Here comes the ethanol bubble

That dot-com boom feeling all over again: The renewable energy gold rush.

Published April 19, 2006 9:22PM (EDT)

It might be time to start selling ethanol stocks short. I received my first ethanol public relations spam this morning, an e-mail announcing the availability for interviews of Lee Tawes, the head of investment banking at Northeast Securities. Tawes' claim to fame? He has "underwritten the only two pure play public equity ethanol financings ever."

"Pure play" is a term of trade meant to indicate that the company at issue specializes in one thing, and one thing only. In this case, the product is ethanol and the two companies are Pacific Ethanol, a California start-up that went public in March 2005, has secured $84 million in financing from Bill Gates, and is building a state-of-the-art ethanol refinery just outside of Fresno, Calif., and Xethanol of New York City, which has patented a special form of yeast that can convert garbage into ethanol (and which went public in February).

And that's just the beginning: Ethanol companies are lining up for their stock market debut in a rush that will give dot-com boom-and-bust veterans the heebie-jeebies. South Dakota's VeraSun, already a major producer of corn-based ethanol, is reportedly planning an imminent IPO, as is Aventine Renewable Energy, the nation's second-largest producer of ethanol.

I suppose we could take all these attempts to cash in on ethanol in a positive light: Finally, the markets are taking renewable energy seriously.
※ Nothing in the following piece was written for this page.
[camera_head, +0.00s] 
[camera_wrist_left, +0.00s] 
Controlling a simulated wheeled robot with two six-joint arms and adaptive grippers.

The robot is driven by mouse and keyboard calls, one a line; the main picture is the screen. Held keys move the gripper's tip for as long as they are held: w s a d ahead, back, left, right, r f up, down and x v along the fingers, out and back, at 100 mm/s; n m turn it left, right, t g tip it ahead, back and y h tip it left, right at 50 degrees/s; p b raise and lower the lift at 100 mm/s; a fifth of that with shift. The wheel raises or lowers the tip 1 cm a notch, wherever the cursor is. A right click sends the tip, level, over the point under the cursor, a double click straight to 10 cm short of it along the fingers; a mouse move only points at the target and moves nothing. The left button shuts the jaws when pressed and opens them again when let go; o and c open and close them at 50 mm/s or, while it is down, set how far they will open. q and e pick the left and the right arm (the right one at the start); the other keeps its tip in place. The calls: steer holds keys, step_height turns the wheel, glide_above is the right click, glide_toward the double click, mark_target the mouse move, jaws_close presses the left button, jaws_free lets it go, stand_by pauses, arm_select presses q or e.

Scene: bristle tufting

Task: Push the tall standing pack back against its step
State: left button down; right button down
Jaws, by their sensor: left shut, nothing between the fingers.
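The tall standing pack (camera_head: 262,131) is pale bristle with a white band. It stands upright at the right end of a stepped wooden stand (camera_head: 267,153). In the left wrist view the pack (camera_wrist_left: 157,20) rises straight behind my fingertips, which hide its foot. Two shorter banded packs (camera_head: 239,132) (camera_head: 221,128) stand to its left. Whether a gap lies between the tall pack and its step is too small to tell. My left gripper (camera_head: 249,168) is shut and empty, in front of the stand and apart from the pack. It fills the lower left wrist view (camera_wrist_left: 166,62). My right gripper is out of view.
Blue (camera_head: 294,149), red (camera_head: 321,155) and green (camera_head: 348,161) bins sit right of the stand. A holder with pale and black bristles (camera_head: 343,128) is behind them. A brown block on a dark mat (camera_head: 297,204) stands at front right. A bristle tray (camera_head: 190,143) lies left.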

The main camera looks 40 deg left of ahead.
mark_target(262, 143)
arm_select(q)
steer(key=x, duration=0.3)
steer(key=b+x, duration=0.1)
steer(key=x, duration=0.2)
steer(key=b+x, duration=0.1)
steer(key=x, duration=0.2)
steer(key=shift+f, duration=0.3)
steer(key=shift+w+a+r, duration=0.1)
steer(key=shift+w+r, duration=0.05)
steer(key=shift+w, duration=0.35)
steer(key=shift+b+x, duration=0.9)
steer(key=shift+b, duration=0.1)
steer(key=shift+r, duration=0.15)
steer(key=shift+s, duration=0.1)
But there's a big problem: Most of these start-ups are focused on corn-based ethanol.

We've reported previously on the ongoing debate on just how efficient various forms of ethanol are; suffice it to say, there's a lot of disparity in the available estimates. (For an entertainingly obsessive fixation on the issue, check out my new favorite blog, chemical engineer Robert Rapier's R-Squared -- thanks to Peak Oil Debunked for the tip.) But there's little disagreement on one point: Grain-based ethanol is pretty much the least energy-efficient way to go, simply because of how much fossil fuel is consumed in the production of crops like corn. Sugar, palm oil, switchgrass... there's an abundance of better alternatives, now and for the near future.

Furthermore, as the American Prospect sagely observes in its big "green" issue, the last thing we want to do with renewable fuels is to duplicate the mistakes of the past and concentrate control of the industry in the hands of a few big corporations. The next evolutionary step after a slew of IPOs will be industry consolidation, and that means, in the case of ethanol, the usual agribusiness suspects like Archer-Daniels-Midland and Cargill. The Prospect argues that sustainable production based on local farmers should be the goal, not just in the United States, but everywhere. One can only wince at the vision of millions of tons of corn shipped by railroad from the Midwest to Pacific Ethanol's California refinery, burning up fossil fuels all along the way. But that's the plan.

I guess I won't really be excited until I hear about an upcoming IPO for a carbon-neutral Northern California biofuels cooperative that uses only sustainably produced feedstocks from local sources. But I'm not holding my breath.